Dalle vette quota 8 mila metri alle quotazioni in borsa nel 2013, dalle passerelle per l’alta moda all’acquisizione di Sportwear Comanpy. La storia di Moncler e del piumino si può considerare una vera e propria scalata, iniziata a Monestier de Clermont (da qui l’abbreviazione Moncler), paesino francese poco distante da Grenoble in cui nel 1952 era nata l’azienda che produceva sacchi a pelo, tende foderate e un unico modello di capospalla con logo rosso, bianco e blu: una mantella con cappuccio.
Il primo piumino, realizzato nel 1954, viene testato in quota da una spedizione italiana sul K2. Promosso a pieni voti: le elevate caratteristiche tecniche e l’invenzione della piuma Duvet lo rendono leggero e caldo.
Il piumino pensato per prestazioni sportive scende poi tra le strade delle città, si reinventa di continuo, si adatta ai colori e alle forme del periodo storico.
Dalle divise della scuola francese di sci che invadono le piste e le Olimpiadi del 1968, alla moda simbolo di status dei “paninari” degli anni ’80, con colori scintillanti, nylon lucidi e forme oversize, fino all’entrata in scena di Remo Ruffini che rileva il brand nel 2003 e posiziona Moncler nel mondo del lusso. Nascono allora: Gamme Rouge, Moncler Gamme Bleu e Grenoble, capi ricercati che si adattano alla città e alle vette innevate vestendo un pubblico sempre più selezionato.
Sono stati recentemente creati capispalla d’alta moda con design all’avanguardia. La collaborazione con la Maison Valentino costituisce un chiaro esempio di sinergia tra sperimentazione e Haute Couture.
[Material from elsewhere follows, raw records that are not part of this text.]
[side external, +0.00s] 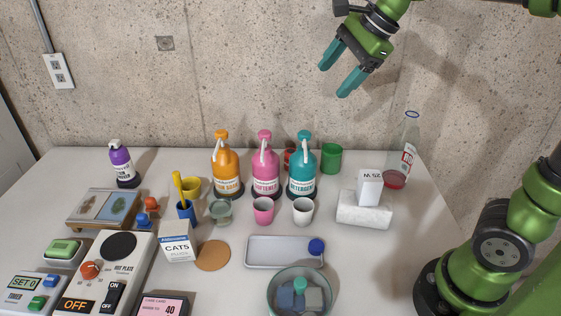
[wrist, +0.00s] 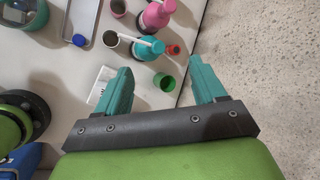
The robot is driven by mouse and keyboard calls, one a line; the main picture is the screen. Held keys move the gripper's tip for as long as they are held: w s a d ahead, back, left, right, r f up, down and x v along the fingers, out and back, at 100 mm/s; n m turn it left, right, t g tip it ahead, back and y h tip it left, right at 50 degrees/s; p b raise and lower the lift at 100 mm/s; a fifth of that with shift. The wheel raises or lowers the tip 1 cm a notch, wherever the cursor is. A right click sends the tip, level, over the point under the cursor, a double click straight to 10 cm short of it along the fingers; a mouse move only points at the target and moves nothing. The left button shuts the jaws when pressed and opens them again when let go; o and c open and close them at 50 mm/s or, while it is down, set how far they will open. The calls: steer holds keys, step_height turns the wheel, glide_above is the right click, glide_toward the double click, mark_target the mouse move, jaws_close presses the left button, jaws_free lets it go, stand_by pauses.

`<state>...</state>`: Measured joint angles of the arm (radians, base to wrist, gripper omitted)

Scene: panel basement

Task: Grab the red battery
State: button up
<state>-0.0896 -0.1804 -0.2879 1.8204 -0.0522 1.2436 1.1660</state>
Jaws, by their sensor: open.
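I cannot pick out a red battery for certain in either view. A small red item (side external: 289,158) shows partly behind the pink and teal bottles; it looks more like a cup, and it also shows in the wrist view (wrist: 173,49). A small orange-red rounded item (side external: 151,204) sits at the left by the yellow and blue cups, too small to identify. My gripper (side external: 333,82) is open and empty, high above the back right of the table. In the wrist view its two teal fingers (wrist: 160,68) are spread apart, with a green cup far below between them.
Orange (side external: 227,165), pink (side external: 265,172) and teal (side external: 302,172) pump bottles stand mid-table. A glass bottle (side external: 403,150) and a white box (side external: 369,187) on a white block (side external: 364,210) stand right. A grey tray (side external: 270,252), glass bowl (side external: 299,291) and hot plate (side external: 104,275) are in front.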

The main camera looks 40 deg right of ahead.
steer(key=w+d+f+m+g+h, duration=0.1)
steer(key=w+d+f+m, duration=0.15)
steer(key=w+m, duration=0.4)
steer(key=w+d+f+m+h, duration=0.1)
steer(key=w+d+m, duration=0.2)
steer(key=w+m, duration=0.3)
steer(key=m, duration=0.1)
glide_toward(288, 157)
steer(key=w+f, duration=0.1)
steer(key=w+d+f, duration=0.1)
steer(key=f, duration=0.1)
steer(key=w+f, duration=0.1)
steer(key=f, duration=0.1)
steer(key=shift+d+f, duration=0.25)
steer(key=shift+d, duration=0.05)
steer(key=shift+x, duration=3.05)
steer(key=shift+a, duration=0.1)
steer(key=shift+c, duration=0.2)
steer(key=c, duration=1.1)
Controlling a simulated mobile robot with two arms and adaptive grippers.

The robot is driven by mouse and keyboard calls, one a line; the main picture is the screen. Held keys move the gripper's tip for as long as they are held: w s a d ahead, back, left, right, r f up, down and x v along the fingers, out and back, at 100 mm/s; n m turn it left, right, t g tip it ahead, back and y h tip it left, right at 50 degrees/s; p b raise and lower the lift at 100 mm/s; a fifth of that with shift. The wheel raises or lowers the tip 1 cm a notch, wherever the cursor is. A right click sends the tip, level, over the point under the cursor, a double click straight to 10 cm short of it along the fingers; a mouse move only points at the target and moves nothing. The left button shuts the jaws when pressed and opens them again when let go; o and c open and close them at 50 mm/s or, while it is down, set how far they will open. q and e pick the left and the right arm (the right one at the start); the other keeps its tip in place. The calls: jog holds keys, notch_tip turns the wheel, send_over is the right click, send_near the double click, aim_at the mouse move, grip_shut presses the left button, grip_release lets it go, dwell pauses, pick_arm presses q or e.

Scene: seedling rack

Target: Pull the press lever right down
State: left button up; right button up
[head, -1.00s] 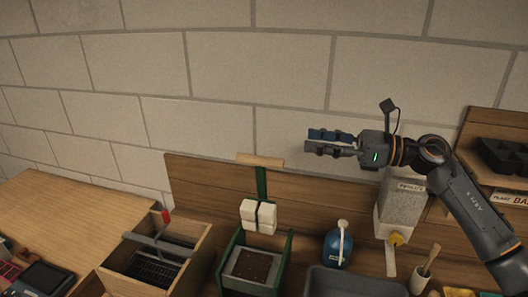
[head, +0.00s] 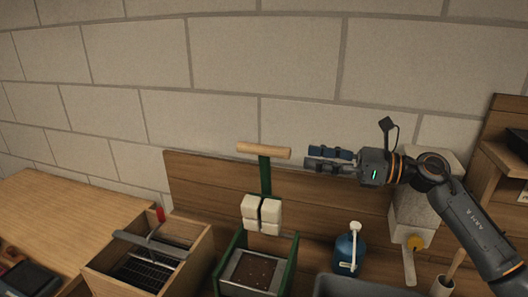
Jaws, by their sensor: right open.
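The press stands at the bench's back, with a green frame (head: 292,262) and a soil-filled tray (head: 253,271) in its base. Its lever has a green upright (head: 265,177) topped by a wooden crossbar handle (head: 263,151), which is raised. White blocks (head: 262,211) with a dark band sit on the upright above the tray. My right gripper (head: 312,159) is open and empty, its fingers pointing left, just right of the handle's right end. A small gap seems to show between them; depth is hard to judge. My left gripper is not in view.
A wooden box (head: 192,262) with a dark grate and a red-tipped bar stands left of the press. A blue bottle (head: 347,252) stands to the right, by a grey tub (head: 350,288).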

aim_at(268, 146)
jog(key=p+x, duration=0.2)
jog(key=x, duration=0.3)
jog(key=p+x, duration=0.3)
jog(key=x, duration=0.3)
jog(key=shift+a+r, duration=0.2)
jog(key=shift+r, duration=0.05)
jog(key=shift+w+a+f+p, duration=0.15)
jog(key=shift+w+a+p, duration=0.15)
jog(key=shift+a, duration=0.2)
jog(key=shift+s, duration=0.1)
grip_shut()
Pierpaolo Piccioli, direttore creativo di Valentino, ha presentato i nuovi piumini Moncler Pierpaolo Piccioli a Parigi, al Musée Picasso, durante il primo giorno della PFW Haute Couture 2020.
Simone Lucci
RIPRODUZIONE RISERVATA
Stone Island (nome che deriva da due vocaboli inglesi ricorrenti nei romanzi di Joseph Conrad) nasce nel 1982 dall’idea di Massimo Osti, che aveva studiato vari tipi di tessuti e si era concentrato su un telone bifacciale, rosso da un lato e blu dall’altro, utilizzato per produrre le coperture dei camion. Il tessuto viene chiamato Tela Stella ed è sviluppato in una collezione di sette capospalla declinati in sei varianti bicolori. Al lancio della collezione, in soli 10 giorni vengono esauriti tutti i capispalla disponibili nei negozi, tanto è il successo del brand.
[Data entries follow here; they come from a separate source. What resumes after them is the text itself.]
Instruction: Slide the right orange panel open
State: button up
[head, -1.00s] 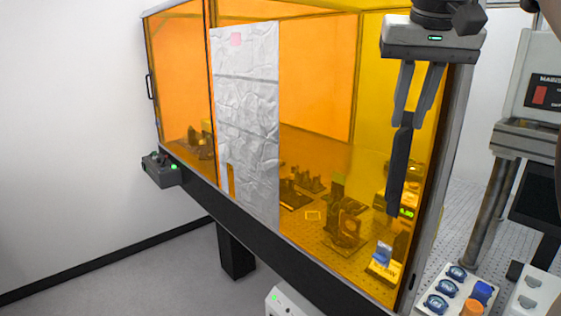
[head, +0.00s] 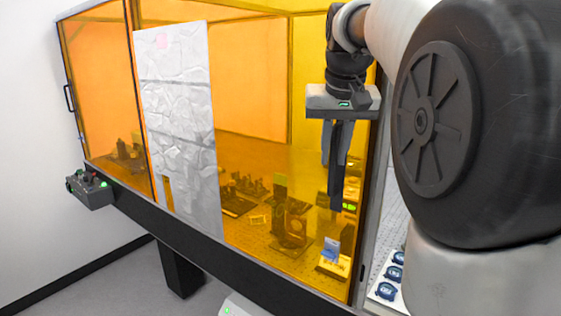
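The right orange panel (head: 242,165) is a large see-through amber sheet on the front of the enclosure, and it looks closed. A dark upright bar handle (head: 336,192) stands near its right edge. My gripper (head: 336,160) points down over the upper part of this handle. One grey finger shows left of the bar and part of the other shows close to its right side. The fingers overlap the bar in the picture, and I cannot tell whether they touch or clamp it. My arm covers the area to the right of the enclosure.
A crinkled silvery sheet (head: 180,130) hangs across the panel's left part. A control box (head: 88,188) with a green light juts out at the left. Optics (head: 290,222) stand inside behind the panel. A tray of blue-rimmed goggles (head: 385,290) shows at lower right.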

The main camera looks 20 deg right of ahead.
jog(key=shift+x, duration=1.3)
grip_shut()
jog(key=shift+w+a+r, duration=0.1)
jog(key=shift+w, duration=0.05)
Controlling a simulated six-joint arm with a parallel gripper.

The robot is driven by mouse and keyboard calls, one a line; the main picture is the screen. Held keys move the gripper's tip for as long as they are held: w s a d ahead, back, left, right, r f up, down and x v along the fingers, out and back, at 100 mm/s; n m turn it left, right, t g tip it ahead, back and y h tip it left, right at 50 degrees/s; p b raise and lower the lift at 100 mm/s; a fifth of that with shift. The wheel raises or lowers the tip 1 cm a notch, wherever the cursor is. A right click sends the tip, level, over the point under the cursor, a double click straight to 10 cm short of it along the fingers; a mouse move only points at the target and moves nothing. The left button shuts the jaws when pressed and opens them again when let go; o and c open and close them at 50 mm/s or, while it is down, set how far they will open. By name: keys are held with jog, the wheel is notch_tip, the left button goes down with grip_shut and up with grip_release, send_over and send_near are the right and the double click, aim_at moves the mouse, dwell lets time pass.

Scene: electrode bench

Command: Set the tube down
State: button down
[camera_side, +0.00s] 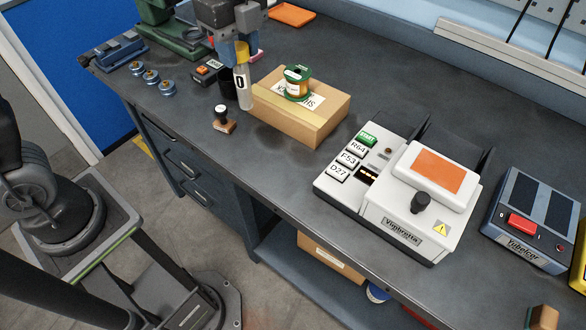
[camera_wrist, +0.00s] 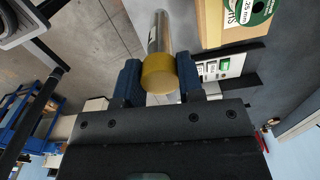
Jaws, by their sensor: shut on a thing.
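The tube (camera_side: 241,88) is pale grey with a dark round mark and a yellow-gold cap. It hangs upright below my gripper (camera_side: 242,54) at the back left of the bench. In the wrist view the gold cap (camera_wrist: 159,74) sits between the two blue fingers of my gripper (camera_wrist: 158,80), which is shut on it. The silvery body of the tube (camera_wrist: 158,32) runs away from the cap. The tube's lower end is at or just above the bench top; I cannot tell whether it touches.
A cardboard box (camera_side: 310,120) with a green-rimmed spool (camera_side: 297,83) stands close right of the tube. A white machine (camera_side: 410,200) stands farther right.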

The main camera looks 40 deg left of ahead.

Nel 1983, Massimo Osti decide di dedicarsi esclusivamente al lato creativo dell’azienda e il Gruppo Finanziario Tessile di Torino sposa il progetto Stone Island.
L’azienda continua a evolversi con nuove sperimentazioni e innovazioni nel campo dei tessuti e dei materiali, uno su tutti quello dell’Ice Jacket, tessuto sensibile che cambia colore al cambiare della temperatura. Nel 1993 Carlo Rivetti subentra in azienda, chiamandola Sportswear Company. In quel periodo Osti lascia la C.P. Company per passare esclusivamente al marchio Stone Island fino al 1995.
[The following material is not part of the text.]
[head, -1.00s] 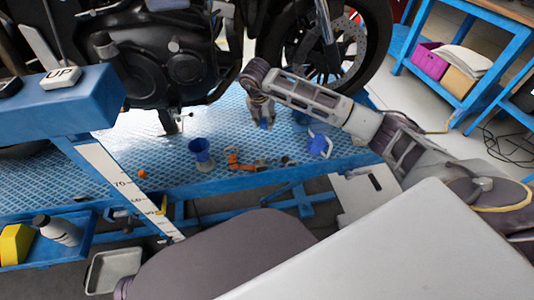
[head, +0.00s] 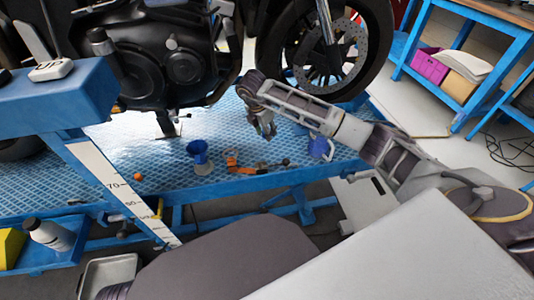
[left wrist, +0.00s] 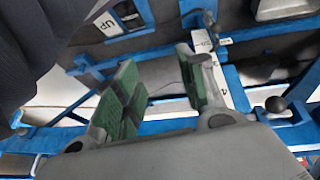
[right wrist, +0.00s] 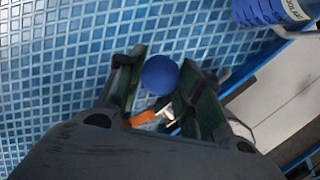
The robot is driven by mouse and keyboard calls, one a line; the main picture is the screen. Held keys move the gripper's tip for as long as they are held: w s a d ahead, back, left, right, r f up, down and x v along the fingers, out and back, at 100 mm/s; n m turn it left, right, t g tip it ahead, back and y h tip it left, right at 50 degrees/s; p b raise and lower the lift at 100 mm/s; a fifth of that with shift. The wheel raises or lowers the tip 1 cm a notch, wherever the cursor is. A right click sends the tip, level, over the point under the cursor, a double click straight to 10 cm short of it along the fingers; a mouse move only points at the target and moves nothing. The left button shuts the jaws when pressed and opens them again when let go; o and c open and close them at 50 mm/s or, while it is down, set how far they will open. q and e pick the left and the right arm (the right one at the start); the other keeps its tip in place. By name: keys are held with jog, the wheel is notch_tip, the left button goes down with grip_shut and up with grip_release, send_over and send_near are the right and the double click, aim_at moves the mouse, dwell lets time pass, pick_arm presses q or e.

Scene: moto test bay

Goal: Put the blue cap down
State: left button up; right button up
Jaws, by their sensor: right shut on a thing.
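The blue cap (right wrist: 160,75) shows as a round blue disc between the fingertips of my right gripper (right wrist: 155,92) in the right wrist view. The right gripper is shut on it, with a finger on each side. In the head view the right gripper (head: 266,130) points down over the blue lift platform (head: 150,155), behind the orange tool; its fingers hide the cap there. I cannot tell whether the cap touches the platform. My left gripper (left wrist: 165,90) is open and empty in the left wrist view, its green-padded fingers wide apart; it does not show in the head view.
The motorcycle (head: 170,65) stands behind. A small orange ball (head: 138,177) lies further left.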

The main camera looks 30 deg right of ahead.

Dopo la collaborazione con Paul Harvey che ha curato 24 collezioni, Rivetti, da presidente e a.d. del gruppo, decide di gestire sul piano creativo il marchio con più persone da tutto il mondo, creando una vera e propria squadra (2008).
Nei primi mesi del 2010, l’azienda Sportswear Company vende C.P. Company alla FGF di Enzo Fusco.
Nel 2011 Stone Island, ormai senza CP Company, aumenta il proprio fatturato del 4%, e nel luglio 2017 il fondo sovrano del Governo di Singapore, Temasek, entra in Stone Island rilevando il 30%.